Clerics have their own troubles, of course; they gain an effective -1 to caster level for every plane that separates them and their deity. Magical weapons, however, are not affected by the location of the Staircase. Wherever they were enchanted, they keep their full enchantment when used on the Staircase.
Finally, there is the ultimate hazard of the Staircase, and the one most difficult for a berk to fight off, if they even wish to try. This realm is said to have the ability to sense a cutter's true wishes, their deepest heart's desire. And occasionally, it'll present it to them. When a person's traveling alone, they may find a new path, a stairway they never noticed before. Upon ascending it, they'll be led to a landing, on which is a portal that leads to the fulfillment of their deepest whim. A person that steps through this doorway and accepts their desire is never seen again, but a person that resists the temptation and leaves the landing can never again find that staircase or that landing.
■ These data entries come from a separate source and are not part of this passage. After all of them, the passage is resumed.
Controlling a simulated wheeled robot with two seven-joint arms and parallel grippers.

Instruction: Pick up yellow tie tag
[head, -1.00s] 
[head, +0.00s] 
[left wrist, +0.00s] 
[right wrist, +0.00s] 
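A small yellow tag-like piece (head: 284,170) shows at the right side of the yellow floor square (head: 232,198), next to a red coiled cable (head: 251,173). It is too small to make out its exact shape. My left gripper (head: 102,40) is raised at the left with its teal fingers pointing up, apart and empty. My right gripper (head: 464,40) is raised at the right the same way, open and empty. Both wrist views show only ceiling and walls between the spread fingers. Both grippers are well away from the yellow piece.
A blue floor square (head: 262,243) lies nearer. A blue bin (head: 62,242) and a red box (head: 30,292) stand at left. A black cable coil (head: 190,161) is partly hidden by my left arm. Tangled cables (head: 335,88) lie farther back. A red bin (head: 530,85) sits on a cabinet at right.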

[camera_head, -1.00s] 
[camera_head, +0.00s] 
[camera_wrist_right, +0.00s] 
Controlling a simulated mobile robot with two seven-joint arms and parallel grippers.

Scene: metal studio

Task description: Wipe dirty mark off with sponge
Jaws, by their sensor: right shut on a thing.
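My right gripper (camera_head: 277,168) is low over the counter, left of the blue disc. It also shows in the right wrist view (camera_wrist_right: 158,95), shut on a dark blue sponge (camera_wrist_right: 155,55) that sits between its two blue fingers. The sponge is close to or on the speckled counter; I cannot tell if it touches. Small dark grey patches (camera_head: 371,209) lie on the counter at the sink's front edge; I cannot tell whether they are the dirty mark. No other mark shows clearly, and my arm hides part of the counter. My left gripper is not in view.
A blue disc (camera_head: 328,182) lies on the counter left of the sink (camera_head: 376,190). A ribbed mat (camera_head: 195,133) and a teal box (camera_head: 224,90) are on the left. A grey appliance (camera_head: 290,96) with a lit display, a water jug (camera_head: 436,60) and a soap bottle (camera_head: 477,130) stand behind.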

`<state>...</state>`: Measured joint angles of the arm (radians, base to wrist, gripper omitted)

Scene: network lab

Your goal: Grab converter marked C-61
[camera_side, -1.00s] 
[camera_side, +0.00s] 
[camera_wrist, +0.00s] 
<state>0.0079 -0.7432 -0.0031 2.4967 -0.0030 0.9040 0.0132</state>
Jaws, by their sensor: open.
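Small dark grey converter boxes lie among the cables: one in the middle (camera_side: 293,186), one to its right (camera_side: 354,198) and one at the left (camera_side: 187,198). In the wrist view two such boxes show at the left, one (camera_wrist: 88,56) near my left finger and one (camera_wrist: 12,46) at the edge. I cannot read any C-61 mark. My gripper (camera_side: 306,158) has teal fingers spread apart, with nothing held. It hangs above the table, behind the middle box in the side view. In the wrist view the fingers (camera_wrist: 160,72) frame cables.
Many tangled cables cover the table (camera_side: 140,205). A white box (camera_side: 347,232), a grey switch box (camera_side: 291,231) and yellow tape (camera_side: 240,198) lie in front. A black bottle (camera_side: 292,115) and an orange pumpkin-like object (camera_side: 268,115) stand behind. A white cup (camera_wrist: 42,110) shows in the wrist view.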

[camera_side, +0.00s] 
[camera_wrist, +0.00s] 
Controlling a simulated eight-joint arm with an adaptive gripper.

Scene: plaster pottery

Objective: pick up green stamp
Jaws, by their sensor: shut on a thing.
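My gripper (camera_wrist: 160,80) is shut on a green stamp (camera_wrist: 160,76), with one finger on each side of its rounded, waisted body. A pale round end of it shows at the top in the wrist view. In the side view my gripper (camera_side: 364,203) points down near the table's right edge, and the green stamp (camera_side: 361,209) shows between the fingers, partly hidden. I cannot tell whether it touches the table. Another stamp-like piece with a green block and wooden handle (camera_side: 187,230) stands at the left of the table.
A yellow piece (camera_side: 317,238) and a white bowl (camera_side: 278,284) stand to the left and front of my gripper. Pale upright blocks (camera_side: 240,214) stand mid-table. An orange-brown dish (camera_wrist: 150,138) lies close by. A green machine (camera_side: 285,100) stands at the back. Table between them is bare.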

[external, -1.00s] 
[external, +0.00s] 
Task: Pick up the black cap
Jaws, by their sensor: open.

This only occurs to a lone traveler, but it is a true fulfillment. As far as anyone knows, at least.
Because even up and down are unreliable terms here, most folks that commonly use the Staircase for travel refer to specific known regions instead.
- The Base, or the Ivy - the region between the base of the Staircase and the first landing.
- The Planewalker's Guild Headquarters - a shanty town of tents spread across one of the larger landings. About 6 hours travel from the bottom of the Staircase.
- The Stone Columns - a region where odd pillars of stone rise up and around the staircases with no apparent source. None have ever seen the bases or tops of these columns, if they even exist.
- The Blue Mushroom area - a region where odd blue fungus can be found occasionally growing on the underside of the staircases. Most believe these originally spread due to some miscast spell or misfired magical item. About nine hours' travel from the Planewalker's Guild headquarters.